Dan Sugalski wrote:
> At 07:57 AM 8/11/00 +1000, Jeremy Howard wrote:
> >Dan Sugalski wrote:
> > > Strong typing and sparse arrays are orthogonal--no reason we shouldn't
use
> > > them if someone does:
> > >
> > >    $foo[time]
> > >
> > > or something of the sort. (People like huge arrays with few scalars in
> > > them too... :)
> > >
> >Good point. It also occurs to me that we would want some syntax to say
> >"Don't make this sparse". That way, arrays that are, for example, read
from
> >a file, could be stored contiguously and can be accessed without
traversing
> >extra pointers.
>
> I dunno.
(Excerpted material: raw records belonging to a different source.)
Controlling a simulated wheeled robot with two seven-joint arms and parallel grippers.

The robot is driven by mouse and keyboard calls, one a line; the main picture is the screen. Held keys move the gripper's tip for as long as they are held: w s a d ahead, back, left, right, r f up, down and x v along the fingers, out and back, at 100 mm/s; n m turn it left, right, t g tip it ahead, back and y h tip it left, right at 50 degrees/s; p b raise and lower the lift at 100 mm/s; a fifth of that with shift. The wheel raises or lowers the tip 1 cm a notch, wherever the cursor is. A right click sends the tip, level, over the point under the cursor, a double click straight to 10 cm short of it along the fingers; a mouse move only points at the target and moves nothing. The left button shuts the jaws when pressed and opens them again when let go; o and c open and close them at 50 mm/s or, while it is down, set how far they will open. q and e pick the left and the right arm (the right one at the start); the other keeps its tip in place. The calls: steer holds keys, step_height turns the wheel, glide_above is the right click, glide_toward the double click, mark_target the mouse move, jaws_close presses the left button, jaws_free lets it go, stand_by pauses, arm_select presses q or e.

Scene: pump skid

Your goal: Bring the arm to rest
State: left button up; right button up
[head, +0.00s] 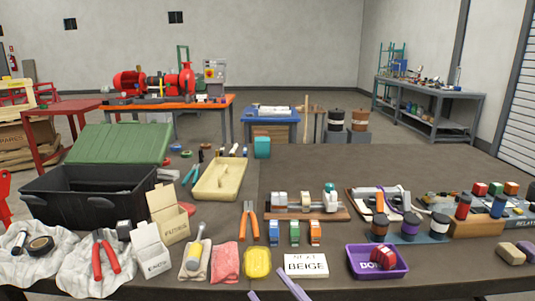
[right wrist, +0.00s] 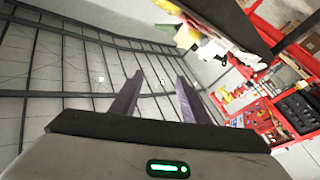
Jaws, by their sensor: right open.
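My right gripper (head: 266,282) shows at the bottom edge of the head view, where two grey-purple fingers point up in front of the table's near edge. In the right wrist view my right gripper (right wrist: 160,76) has its fingers apart with nothing between them. That view looks past the fingers at a wall or floor with dark bars, tilted in the picture. My left gripper is in neither view.
Near the right fingers are a white card reading BEIGE (head: 306,265), a yellow object (head: 257,262) and a purple tray (head: 378,273) with red pieces. Bare brown tabletop (head: 400,165) is at the back right.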

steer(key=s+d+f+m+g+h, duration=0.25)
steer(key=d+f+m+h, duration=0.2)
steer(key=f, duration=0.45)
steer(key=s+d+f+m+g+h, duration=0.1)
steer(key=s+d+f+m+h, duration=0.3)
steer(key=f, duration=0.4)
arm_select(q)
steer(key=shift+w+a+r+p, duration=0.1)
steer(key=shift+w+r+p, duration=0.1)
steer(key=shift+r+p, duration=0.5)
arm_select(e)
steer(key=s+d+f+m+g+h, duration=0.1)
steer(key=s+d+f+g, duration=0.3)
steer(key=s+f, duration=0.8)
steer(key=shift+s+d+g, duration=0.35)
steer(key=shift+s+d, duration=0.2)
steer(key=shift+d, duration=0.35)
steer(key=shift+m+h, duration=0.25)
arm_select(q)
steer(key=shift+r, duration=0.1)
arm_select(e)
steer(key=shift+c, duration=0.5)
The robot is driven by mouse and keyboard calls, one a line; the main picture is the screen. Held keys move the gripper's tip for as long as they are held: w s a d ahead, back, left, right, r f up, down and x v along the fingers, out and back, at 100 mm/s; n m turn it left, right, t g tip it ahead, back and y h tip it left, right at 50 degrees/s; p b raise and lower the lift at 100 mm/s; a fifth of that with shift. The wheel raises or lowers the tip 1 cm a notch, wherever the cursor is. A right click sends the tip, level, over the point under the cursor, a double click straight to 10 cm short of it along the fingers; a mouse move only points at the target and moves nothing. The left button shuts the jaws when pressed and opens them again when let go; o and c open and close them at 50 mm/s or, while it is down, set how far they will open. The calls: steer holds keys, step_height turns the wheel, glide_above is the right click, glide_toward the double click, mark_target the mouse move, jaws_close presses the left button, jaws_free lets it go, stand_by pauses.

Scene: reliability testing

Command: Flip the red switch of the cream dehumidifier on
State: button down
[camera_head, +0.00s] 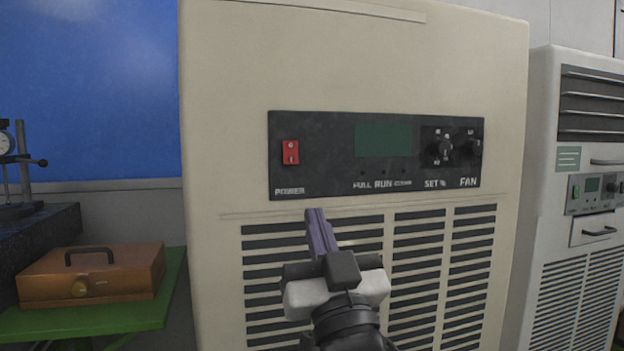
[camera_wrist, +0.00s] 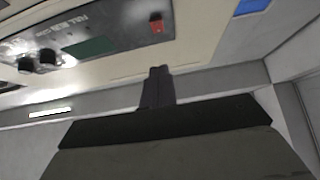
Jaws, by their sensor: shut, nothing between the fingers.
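The cream dehumidifier (camera_head: 225,120) stands in front of me with a black control panel (camera_head: 330,125). The red switch (camera_head: 290,152) sits at the panel's left, above the word POWER; it also shows in the wrist view (camera_wrist: 156,23). My gripper (camera_head: 316,212) is shut and empty, its purple-grey fingers pointing up just below the panel's lower edge, a little right of the switch and below it. In the wrist view its fingertips (camera_wrist: 159,70) are apart from the switch. I cannot tell for sure which way the switch is tipped.
The panel also bears a dark green display (camera_head: 384,140) and black knobs (camera_head: 445,148). Vent slats (camera_head: 417,265) lie below. A second, white unit (camera_head: 580,245) stands at the right. A brown case (camera_head: 92,275) rests on a green table (camera_head: 60,321) at the left.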

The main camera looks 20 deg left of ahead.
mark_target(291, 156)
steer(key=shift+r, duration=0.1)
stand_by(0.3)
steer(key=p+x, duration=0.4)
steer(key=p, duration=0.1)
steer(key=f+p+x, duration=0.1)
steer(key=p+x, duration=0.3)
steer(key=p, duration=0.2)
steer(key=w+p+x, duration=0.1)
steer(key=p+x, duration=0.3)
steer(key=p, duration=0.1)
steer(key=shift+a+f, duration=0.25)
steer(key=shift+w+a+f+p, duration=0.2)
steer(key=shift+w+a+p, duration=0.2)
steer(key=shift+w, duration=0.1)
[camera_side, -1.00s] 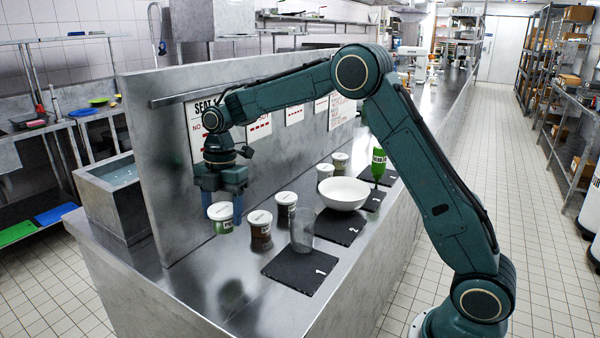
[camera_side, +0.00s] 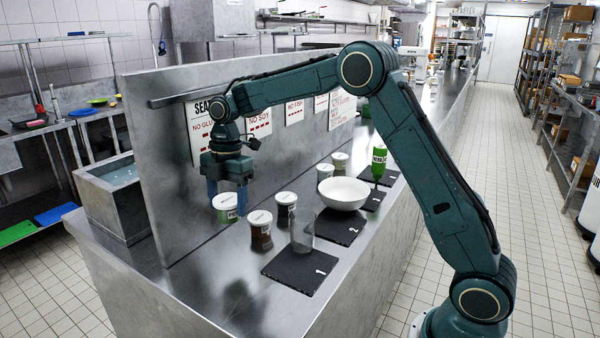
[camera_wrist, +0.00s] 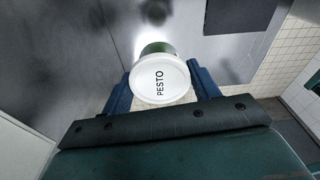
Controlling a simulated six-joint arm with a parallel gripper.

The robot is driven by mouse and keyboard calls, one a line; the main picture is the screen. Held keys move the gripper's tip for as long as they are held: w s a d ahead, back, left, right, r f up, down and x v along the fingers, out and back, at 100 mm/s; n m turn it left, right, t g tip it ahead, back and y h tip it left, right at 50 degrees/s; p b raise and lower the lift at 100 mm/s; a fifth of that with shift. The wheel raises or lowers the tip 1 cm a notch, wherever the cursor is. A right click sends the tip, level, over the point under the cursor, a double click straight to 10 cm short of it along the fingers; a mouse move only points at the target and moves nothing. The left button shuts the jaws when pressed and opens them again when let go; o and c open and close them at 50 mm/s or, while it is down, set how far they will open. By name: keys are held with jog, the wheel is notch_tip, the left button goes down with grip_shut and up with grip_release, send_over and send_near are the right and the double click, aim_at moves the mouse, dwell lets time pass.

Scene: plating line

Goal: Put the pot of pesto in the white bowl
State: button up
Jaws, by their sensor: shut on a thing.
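The pot of pesto (camera_side: 226,208) is green with a white lid and hangs in my gripper (camera_side: 228,196) above the counter at the left. In the wrist view its white lid reads PESTO (camera_wrist: 160,80), between the two blue fingers of my gripper (camera_wrist: 160,88). My gripper is shut on the pot. The white bowl (camera_side: 343,194) stands upright on the dark mat marked 2 (camera_side: 340,227), to the right of my gripper. The bowl's inside looks empty from the side.
Two lidded pots, one brown (camera_side: 261,232) and one dark (camera_side: 286,208), stand between my gripper and the bowl. A clear glass (camera_side: 302,232) stands on mat 1 (camera_side: 298,272). A green bottle (camera_side: 378,165) and other pots stand farther back. A partition (camera_side: 175,190) runs behind.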

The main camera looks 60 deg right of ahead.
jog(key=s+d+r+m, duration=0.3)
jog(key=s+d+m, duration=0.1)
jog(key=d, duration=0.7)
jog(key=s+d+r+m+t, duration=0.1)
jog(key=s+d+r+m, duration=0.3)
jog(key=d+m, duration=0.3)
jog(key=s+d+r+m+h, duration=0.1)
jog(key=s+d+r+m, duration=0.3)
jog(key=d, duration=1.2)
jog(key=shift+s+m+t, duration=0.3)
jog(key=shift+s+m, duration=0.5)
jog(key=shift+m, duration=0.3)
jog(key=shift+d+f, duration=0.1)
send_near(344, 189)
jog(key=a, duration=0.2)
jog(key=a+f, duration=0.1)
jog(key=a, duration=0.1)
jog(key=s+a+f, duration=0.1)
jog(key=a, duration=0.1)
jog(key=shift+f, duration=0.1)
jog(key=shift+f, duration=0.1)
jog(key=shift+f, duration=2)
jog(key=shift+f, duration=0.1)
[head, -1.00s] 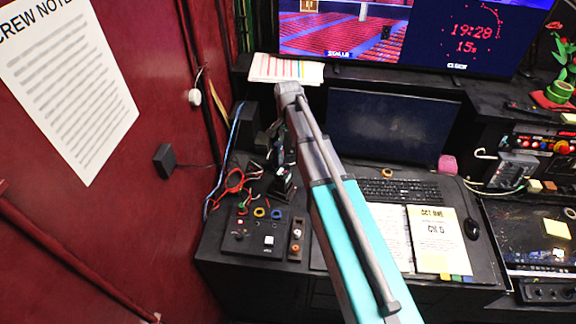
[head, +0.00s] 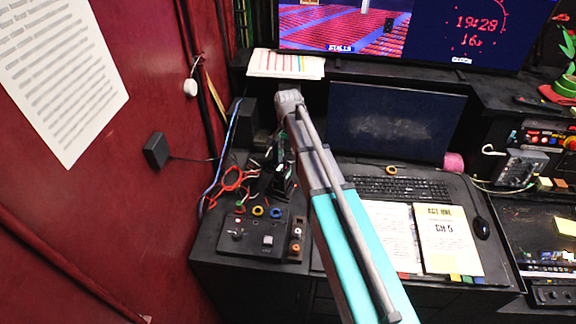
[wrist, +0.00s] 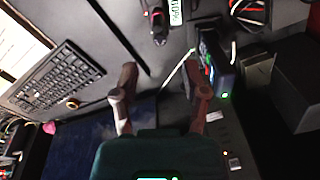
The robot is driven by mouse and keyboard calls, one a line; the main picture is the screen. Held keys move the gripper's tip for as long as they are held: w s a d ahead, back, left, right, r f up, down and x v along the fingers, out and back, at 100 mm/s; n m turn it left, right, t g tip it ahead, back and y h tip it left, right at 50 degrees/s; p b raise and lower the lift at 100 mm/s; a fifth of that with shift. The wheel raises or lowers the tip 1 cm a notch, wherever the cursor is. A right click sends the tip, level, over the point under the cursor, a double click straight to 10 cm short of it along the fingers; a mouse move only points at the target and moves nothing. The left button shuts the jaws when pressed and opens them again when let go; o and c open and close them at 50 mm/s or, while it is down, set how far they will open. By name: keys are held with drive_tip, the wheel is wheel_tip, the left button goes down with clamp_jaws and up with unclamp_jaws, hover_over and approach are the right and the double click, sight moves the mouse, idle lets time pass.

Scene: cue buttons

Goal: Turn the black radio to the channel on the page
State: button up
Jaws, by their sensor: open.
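A small black device with a green light, which looks like the radio (wrist: 218,65), stands just right of my right finger in the wrist view. Its channel setting is too small to read. In the head view a dark upright shape in the same area (head: 282,186) is partly hidden by my arm. The page (head: 448,240) lies on the desk right of my arm and appears to read "ACT ONE" and "CH 5". My gripper (wrist: 160,92) is open and empty above the desk, its fingers wide apart; they are hard to make out in the head view.
A control panel (head: 252,236) with knobs and coloured rings lies at the desk's front left. Red and blue cables (head: 232,180) loop beside it. A keyboard (head: 395,188) and dark monitor (head: 388,122) are to the right. The red wall (head: 120,210) closes the left side.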

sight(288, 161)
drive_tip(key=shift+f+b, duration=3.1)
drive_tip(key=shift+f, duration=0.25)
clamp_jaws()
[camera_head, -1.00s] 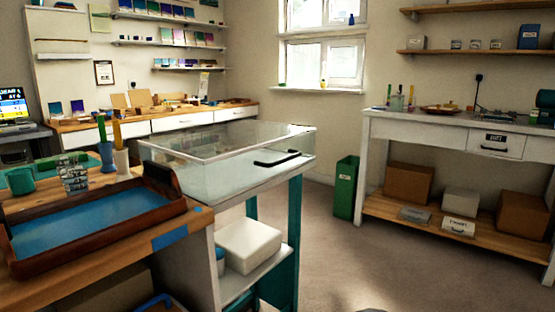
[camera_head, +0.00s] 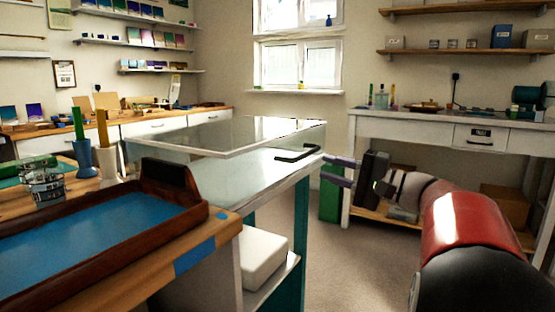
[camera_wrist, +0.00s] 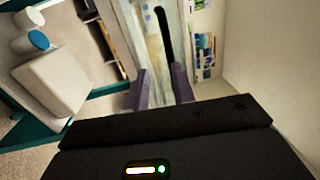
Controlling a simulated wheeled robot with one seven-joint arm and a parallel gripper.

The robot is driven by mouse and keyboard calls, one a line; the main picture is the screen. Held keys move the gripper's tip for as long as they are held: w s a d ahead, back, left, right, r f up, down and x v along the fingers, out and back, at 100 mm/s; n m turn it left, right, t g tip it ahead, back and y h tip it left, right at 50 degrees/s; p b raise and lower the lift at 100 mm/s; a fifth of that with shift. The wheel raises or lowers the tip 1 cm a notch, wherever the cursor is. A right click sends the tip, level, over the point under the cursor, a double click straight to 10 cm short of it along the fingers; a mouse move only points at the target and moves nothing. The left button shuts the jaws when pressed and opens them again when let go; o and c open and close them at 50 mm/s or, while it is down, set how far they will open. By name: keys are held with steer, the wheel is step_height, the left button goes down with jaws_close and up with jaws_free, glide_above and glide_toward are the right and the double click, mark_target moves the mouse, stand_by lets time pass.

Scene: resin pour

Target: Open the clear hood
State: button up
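The clear hood (camera_head: 215,137) is a low see-through box with pale edges, lying lowered on a white stand. Its black bar handle (camera_head: 298,153) is on the right side and also shows in the wrist view (camera_wrist: 164,32). My gripper (camera_head: 323,168) is open and empty, just right of the handle with its fingers pointing at it. In the wrist view my two grey fingers (camera_wrist: 160,78) are apart, and the handle lies beyond their tips, roughly in line with the gap. I see no contact with the handle.
A wooden tray with a blue base (camera_head: 110,235) sits on the workbench at the near left. A white box (camera_head: 262,258) stands on the shelf under the hood. A green bin (camera_head: 330,203) stands behind my gripper. Open floor lies between hood stand and right bench.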

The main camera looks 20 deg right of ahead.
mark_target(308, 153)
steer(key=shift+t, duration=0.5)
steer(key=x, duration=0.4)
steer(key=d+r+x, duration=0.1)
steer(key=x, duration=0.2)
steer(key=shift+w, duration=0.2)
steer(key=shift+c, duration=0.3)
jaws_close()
If someone tells perl an array's sparse, I'd tend to believe they
> knew what they were doing. Wouldn't hurt to have some sort of debugging
> analysis messages that's notice you declared an array sparse but it really
> wasn't, but...
>
Err... that's what I meant. We need a way to tell Perl whether an array is
sparse or not. I guess they should be non-sparse by default (except for
lists created by lazily evaluated list generation functions, of course).
Then some notation is required to say that "this one is sparse". It would
also be nice (although an optional extra) to say what the 'default' element
value is:

  my @funny_array : sparse(1) = ((1) x 500, 5);

would tell Perl that it shouldn't store the '1's, and just store the indexes
and values of everything else. Of course, the default should be to store
zeros sparely:

  my @unfunny_array : sparse = ((0) x 500, 5);

Would this kind of syntax make sense?

Oops, I shouldn't say "syntax" on the internals list ;-)

What other attributes (other than 'constant') should we consider?